• _What is expected_:
Give the data again exactly, from its opening line through the line in which "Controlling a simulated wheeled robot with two" appears.

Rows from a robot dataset
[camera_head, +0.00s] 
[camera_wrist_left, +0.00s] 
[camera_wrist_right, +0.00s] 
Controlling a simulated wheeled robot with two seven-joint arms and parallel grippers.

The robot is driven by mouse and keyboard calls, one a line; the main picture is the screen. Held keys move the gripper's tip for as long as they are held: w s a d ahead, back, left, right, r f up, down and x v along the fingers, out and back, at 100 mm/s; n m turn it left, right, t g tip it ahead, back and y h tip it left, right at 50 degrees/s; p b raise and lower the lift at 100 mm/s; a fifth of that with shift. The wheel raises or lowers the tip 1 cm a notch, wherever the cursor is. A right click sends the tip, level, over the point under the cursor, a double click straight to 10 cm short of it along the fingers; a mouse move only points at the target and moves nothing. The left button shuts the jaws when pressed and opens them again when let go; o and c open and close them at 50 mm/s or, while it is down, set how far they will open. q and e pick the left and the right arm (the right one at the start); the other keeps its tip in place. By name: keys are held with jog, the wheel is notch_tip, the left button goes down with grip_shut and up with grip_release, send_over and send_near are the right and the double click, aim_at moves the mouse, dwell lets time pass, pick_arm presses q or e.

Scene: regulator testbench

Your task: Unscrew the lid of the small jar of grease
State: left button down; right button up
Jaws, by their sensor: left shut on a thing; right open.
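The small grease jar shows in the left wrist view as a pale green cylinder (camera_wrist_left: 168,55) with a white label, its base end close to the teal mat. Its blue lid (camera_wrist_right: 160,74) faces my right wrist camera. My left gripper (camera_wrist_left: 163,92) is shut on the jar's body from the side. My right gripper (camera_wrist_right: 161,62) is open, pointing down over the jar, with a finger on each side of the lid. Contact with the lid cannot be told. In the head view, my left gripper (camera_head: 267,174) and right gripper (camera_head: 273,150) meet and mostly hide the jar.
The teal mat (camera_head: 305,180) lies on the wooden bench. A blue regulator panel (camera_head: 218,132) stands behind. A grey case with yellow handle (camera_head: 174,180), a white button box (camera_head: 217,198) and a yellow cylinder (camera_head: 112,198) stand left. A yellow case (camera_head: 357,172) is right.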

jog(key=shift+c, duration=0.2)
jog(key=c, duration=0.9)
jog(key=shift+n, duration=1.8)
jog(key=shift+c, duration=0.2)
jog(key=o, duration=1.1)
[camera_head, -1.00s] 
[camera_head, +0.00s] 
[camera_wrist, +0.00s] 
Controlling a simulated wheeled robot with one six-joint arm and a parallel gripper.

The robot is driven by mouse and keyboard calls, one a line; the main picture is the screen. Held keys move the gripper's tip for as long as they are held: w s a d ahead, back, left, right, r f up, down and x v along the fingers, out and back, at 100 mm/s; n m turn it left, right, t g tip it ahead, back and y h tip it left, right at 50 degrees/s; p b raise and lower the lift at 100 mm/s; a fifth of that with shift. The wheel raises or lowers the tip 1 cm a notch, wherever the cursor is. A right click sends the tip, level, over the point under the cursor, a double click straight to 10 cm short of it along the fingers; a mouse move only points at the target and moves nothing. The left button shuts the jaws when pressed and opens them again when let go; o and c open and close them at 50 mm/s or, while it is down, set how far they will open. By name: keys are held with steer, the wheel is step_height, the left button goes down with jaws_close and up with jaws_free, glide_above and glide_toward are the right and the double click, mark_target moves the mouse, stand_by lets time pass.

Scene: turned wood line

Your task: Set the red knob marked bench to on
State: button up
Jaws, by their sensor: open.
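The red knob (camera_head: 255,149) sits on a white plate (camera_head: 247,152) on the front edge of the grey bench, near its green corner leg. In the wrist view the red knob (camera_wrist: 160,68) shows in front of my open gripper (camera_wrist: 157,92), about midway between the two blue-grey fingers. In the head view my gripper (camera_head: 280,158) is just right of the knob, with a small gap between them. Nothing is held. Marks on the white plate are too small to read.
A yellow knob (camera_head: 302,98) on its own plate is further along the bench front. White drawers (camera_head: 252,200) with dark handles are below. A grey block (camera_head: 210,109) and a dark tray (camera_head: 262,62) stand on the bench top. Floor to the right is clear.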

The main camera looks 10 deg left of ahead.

• _Response to this exercise_:
[camera_head, +0.00s] 
[camera_wrist_left, +0.00s] 
[camera_wrist_right, +0.00s] 
Controlling a simulated wheeled robot with two seven-joint arms and parallel grippers.

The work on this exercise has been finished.